● Recorded data:

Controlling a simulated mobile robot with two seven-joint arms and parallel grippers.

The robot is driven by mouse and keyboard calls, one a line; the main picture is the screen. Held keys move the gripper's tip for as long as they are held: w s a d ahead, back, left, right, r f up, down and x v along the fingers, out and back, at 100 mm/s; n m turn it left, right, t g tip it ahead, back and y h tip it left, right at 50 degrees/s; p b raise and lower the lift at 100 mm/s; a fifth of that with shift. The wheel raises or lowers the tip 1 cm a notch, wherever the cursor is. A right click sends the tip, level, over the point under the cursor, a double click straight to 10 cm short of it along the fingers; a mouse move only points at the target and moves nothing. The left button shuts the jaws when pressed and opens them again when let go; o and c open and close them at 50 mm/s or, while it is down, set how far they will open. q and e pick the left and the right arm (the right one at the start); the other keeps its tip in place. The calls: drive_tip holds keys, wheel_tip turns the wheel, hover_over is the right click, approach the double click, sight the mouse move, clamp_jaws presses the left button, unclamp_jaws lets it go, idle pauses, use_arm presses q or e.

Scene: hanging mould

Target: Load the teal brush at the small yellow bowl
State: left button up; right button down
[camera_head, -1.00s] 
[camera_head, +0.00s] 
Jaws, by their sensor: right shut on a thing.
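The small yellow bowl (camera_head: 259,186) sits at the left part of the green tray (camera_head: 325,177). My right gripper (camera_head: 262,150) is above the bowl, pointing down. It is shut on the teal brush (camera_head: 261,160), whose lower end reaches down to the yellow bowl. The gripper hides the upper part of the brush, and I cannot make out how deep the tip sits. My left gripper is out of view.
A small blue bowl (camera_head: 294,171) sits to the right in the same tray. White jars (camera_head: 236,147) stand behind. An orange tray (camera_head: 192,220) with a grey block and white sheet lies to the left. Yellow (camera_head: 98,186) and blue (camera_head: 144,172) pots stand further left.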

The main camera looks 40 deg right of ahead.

● Exercise aim: Reproduce the complete data exactly as presented above.

● Task solution:
Controlling a simulated mobile robot with two seven-joint arms and parallel grippers.

The robot is driven by mouse and keyboard calls, one a line; the main picture is the screen. Held keys move the gripper's tip for as long as they are held: w s a d ahead, back, left, right, r f up, down and x v along the fingers, out and back, at 100 mm/s; n m turn it left, right, t g tip it ahead, back and y h tip it left, right at 50 degrees/s; p b raise and lower the lift at 100 mm/s; a fifth of that with shift. The wheel raises or lowers the tip 1 cm a notch, wherever the cursor is. A right click sends the tip, level, over the point under the cursor, a double click straight to 10 cm short of it along the fingers; a mouse move only points at the target and moves nothing. The left button shuts the jaws when pressed and opens them again when let go; o and c open and close them at 50 mm/s or, while it is down, set how far they will open. q and e pick the left and the right arm (the right one at the start); the other keeps its tip in place. The calls: drive_tip holds keys, wheel_tip turns the wheel, hover_over is the right click, approach the double click, sight the mouse move, clamp_jaws presses the left button, unclamp_jaws lets it go, idle pauses, use_arm presses q or e.

Scene: hanging mould

Target: Load the teal brush at the small yellow bowl
State: left button up; right button down
[camera_head, -1.00s] 
[camera_head, +0.00s] 
Jaws, by their sensor: right shut on a thing.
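The small yellow bowl (camera_head: 259,186) sits at the left part of the green tray (camera_head: 325,177). My right gripper (camera_head: 262,150) is above the bowl, pointing down. It is shut on the teal brush (camera_head: 261,160), whose lower end reaches down to the yellow bowl. The gripper hides the upper part of the brush, and I cannot make out how deep the tip sits. My left gripper is out of view.
A small blue bowl (camera_head: 294,171) sits to the right in the same tray. White jars (camera_head: 236,147) stand behind. An orange tray (camera_head: 192,220) with a grey block and white sheet lies to the left. Yellow (camera_head: 98,186) and blue (camera_head: 144,172) pots stand further left.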

The main camera looks 40 deg right of ahead.

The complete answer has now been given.